** START OF RECORD EXCERPTS **

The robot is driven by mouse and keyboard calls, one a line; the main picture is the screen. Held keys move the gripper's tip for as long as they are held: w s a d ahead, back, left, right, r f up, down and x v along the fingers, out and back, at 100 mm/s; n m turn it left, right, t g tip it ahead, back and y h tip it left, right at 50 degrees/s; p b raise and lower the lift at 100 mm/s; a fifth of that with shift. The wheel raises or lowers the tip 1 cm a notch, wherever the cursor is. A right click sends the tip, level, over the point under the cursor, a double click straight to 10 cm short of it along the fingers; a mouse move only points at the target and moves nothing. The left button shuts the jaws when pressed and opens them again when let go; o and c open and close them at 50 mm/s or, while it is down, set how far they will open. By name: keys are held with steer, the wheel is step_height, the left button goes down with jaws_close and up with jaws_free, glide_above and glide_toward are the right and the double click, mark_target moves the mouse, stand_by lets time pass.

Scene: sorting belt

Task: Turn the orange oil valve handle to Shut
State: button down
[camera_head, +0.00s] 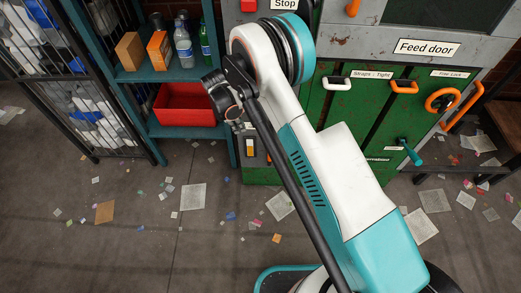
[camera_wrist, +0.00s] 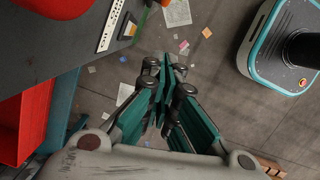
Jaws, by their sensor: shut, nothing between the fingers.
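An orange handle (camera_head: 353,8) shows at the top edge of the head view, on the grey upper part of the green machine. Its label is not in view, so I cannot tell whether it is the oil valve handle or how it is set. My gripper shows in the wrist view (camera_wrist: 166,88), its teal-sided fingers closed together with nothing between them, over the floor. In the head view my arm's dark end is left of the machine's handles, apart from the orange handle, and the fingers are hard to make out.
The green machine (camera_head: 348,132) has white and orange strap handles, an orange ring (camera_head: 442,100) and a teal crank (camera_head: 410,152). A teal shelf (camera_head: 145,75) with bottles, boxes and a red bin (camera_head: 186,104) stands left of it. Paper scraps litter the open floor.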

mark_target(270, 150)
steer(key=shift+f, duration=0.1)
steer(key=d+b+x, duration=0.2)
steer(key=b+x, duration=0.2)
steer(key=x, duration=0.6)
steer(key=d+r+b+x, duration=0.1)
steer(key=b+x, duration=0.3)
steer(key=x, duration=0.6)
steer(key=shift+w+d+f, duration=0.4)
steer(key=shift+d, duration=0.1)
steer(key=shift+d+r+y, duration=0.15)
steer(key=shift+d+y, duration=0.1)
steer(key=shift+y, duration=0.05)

** END OF RECORD EXCERPTS **
** START OF RECORD EXCERPTS **

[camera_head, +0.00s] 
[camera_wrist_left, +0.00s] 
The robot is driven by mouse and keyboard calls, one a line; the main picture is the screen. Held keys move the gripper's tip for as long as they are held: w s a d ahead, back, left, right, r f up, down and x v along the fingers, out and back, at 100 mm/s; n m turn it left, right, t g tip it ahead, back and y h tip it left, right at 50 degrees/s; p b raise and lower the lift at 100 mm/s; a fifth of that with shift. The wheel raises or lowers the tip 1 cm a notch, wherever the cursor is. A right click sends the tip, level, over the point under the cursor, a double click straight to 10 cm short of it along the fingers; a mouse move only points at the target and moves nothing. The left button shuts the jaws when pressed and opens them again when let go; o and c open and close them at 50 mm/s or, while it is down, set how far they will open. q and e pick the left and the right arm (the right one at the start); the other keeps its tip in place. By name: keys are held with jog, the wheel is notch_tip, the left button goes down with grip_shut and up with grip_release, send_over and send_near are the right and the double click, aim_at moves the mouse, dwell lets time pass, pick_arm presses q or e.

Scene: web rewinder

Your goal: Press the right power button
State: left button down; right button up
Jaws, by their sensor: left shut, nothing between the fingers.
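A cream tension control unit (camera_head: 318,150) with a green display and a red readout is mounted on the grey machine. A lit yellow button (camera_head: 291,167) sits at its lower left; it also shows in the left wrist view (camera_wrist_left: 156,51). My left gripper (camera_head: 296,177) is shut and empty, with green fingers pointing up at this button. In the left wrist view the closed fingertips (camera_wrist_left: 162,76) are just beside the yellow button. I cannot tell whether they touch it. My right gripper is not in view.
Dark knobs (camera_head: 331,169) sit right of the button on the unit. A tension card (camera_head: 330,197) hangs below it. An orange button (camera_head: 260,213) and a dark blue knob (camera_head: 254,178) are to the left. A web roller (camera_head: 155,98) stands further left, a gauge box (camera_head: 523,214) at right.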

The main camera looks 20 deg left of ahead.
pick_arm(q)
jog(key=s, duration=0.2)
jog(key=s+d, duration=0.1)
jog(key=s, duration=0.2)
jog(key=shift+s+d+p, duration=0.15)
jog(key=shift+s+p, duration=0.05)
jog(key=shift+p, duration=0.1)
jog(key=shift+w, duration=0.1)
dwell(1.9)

** END OF RECORD EXCERPTS **

In the entries above, find the line that contains "Task: Turn the" and the line that contains "[camera_wrist, +0.00s]". Reproduce exactly those two lines and every line between them, but not the pictures.

EXERCISE OUTPUT
Task: Turn the orange oil valve handle to Shut
State: button down
[camera_head, +0.00s] 
[camera_wrist, +0.00s] 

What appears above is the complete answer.